• Task description: Reproduce exactly the section that begins at the line containing "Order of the" and ends at the line containing "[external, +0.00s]", both lines included; omit all other lines.

• Material to process:
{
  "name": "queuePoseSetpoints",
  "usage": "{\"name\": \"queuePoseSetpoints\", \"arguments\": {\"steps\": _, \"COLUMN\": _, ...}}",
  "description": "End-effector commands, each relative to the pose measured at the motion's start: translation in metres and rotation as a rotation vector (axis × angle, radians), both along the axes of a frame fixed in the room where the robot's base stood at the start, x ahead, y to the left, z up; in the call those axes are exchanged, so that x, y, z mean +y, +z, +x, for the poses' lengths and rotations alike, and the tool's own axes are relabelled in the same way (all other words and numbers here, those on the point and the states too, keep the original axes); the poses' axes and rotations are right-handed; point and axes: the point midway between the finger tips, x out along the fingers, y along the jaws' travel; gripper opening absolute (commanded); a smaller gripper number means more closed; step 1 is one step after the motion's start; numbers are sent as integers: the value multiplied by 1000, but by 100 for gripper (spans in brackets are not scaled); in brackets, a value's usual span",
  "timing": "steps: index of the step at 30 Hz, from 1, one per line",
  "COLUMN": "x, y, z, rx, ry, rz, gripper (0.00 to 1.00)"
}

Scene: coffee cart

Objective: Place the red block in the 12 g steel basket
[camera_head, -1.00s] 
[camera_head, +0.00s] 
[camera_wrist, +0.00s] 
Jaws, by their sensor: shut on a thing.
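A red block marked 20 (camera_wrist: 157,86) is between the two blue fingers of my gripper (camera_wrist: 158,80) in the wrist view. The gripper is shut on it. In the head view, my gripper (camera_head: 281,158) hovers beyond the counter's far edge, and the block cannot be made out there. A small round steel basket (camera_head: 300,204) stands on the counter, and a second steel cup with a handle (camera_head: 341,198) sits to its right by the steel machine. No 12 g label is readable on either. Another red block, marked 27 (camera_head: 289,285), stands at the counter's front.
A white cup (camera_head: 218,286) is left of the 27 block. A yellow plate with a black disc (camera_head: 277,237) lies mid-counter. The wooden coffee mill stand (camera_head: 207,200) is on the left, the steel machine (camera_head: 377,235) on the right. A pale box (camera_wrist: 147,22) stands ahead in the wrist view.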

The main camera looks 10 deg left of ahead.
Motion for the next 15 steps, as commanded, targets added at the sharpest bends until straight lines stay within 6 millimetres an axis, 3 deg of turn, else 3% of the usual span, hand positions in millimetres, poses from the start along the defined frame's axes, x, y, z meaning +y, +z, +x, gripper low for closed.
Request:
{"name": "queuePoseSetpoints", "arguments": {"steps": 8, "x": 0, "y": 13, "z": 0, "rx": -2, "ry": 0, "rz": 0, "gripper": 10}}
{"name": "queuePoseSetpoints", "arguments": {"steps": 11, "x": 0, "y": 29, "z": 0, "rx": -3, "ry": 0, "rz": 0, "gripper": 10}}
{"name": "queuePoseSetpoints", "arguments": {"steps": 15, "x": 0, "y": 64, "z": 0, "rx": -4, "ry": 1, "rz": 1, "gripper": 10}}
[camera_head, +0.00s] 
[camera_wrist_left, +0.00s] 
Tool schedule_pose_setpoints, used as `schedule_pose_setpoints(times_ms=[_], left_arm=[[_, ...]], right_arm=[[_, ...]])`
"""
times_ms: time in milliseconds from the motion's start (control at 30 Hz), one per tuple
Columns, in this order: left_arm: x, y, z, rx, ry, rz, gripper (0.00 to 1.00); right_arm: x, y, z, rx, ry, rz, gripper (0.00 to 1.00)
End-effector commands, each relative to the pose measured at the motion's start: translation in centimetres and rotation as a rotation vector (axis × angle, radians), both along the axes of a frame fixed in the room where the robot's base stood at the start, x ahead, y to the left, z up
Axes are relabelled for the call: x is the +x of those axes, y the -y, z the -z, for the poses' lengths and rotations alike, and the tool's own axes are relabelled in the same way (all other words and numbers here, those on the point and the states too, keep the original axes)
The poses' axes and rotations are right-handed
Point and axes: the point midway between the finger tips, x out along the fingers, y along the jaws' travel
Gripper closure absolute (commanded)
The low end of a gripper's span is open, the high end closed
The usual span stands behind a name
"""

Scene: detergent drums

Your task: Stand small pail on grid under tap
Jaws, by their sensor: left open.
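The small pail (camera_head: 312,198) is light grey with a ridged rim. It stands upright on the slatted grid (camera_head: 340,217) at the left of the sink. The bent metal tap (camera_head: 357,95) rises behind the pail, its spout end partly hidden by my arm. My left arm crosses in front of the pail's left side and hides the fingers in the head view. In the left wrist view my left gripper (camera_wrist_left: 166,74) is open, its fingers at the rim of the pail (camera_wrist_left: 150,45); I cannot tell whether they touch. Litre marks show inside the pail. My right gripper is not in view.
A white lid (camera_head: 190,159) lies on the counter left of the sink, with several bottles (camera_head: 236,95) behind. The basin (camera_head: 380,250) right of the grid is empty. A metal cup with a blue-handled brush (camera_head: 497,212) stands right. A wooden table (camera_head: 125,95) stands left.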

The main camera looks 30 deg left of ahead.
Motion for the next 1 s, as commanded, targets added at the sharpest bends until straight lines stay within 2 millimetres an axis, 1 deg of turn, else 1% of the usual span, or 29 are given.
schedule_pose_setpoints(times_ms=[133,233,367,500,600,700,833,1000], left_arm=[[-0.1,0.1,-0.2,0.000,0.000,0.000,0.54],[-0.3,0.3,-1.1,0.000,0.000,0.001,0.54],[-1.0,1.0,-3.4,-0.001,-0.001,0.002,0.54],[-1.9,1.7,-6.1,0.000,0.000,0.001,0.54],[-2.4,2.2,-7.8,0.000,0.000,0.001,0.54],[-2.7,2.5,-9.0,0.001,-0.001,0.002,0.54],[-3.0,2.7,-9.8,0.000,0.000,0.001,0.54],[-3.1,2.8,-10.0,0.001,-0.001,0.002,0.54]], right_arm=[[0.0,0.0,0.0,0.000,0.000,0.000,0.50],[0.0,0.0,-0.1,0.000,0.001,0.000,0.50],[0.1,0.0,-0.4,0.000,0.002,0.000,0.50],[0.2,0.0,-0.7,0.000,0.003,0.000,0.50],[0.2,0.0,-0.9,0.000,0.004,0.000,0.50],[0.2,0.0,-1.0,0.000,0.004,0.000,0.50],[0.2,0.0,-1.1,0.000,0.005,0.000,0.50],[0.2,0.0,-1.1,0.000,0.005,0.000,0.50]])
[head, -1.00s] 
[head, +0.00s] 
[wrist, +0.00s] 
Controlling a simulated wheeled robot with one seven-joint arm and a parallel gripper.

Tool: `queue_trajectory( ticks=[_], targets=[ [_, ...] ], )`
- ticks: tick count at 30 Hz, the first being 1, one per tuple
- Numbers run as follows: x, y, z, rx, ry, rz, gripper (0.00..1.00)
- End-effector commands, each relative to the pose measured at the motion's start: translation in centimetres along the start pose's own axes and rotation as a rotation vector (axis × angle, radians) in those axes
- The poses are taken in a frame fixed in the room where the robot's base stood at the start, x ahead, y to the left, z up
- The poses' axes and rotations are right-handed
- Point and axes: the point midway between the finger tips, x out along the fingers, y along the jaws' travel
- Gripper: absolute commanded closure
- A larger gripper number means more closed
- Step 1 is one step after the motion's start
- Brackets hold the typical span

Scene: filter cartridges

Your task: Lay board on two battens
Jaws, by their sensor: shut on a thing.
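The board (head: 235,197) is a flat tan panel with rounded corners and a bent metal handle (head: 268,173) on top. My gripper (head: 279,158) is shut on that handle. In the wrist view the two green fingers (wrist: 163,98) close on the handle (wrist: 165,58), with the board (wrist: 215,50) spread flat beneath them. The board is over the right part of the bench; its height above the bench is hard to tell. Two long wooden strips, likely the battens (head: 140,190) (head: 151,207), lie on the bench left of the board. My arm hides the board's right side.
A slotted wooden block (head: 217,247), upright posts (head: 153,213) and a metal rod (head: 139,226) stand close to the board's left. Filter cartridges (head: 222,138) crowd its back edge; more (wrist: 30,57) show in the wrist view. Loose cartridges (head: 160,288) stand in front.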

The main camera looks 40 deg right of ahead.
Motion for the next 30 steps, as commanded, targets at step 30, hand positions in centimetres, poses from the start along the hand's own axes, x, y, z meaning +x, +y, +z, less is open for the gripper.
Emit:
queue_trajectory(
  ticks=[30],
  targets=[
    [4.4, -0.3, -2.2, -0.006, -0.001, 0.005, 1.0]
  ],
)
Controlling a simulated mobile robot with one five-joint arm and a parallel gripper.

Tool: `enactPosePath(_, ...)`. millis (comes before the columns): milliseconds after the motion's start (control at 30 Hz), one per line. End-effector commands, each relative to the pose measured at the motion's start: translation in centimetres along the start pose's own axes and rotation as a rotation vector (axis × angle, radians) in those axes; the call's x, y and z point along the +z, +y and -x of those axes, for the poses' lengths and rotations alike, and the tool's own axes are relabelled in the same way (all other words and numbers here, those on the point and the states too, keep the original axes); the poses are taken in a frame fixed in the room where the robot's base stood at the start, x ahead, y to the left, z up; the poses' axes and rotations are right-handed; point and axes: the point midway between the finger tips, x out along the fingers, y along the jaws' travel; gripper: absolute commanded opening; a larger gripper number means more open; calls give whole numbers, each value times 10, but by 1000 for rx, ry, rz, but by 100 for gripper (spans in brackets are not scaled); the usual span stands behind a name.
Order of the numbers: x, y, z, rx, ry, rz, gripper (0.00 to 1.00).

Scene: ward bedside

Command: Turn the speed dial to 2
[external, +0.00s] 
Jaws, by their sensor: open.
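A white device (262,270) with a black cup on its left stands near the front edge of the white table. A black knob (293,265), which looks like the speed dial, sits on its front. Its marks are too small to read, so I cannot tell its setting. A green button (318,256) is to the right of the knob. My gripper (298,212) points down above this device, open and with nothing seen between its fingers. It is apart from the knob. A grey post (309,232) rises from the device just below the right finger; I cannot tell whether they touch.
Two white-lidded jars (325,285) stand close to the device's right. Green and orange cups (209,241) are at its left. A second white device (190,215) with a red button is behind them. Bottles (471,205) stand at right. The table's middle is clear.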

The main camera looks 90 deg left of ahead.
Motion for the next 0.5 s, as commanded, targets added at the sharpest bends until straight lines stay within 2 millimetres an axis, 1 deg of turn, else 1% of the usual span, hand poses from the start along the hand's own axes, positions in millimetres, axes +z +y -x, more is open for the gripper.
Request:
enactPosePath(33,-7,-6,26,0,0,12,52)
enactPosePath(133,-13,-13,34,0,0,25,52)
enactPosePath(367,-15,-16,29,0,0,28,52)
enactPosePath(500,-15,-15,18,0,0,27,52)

• Correct output:
Order of the numbers: x, y, z, rx, ry, rz, gripper (0.00 to 1.00).

Scene: ward bedside

Command: Turn the speed dial to 2
[external, +0.00s] 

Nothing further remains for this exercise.